**Data shown**
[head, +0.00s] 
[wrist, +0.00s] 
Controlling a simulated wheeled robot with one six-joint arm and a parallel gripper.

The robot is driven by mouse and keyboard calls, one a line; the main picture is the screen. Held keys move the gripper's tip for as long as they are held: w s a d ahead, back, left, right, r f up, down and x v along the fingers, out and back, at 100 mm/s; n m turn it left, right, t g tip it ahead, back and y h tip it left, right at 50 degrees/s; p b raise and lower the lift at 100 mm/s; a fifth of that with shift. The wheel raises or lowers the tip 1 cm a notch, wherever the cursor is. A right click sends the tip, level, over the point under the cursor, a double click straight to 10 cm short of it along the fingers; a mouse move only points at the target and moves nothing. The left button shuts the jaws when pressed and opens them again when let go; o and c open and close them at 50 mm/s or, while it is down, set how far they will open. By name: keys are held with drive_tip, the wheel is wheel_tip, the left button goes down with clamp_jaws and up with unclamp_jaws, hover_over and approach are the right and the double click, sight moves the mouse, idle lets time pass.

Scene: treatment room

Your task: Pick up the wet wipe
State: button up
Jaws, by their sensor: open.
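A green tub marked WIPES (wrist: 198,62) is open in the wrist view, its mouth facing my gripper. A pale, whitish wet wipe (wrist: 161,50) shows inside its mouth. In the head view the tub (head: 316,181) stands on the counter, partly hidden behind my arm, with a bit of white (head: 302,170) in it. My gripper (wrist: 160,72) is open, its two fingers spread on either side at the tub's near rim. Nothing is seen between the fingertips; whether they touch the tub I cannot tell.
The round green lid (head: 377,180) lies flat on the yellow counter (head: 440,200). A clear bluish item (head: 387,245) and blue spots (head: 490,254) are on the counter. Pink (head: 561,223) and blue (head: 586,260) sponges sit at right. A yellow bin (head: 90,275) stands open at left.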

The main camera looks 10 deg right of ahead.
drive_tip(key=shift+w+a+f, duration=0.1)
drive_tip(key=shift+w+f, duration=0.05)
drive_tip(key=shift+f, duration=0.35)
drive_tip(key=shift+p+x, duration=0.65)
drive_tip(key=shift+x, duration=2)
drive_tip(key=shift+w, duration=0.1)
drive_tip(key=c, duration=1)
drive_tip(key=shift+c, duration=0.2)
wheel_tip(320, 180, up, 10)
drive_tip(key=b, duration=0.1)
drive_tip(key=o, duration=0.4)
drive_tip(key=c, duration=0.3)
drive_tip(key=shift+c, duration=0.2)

**Objective**
Take the lines above from the first through the one containing "Controlling a simulated" and reproduce them exactly; include nothing else.

**Expected output**
[head, +0.00s] 
[wrist, +0.00s] 
Controlling a simulated wheeled robot with one six-joint arm and a parallel gripper.

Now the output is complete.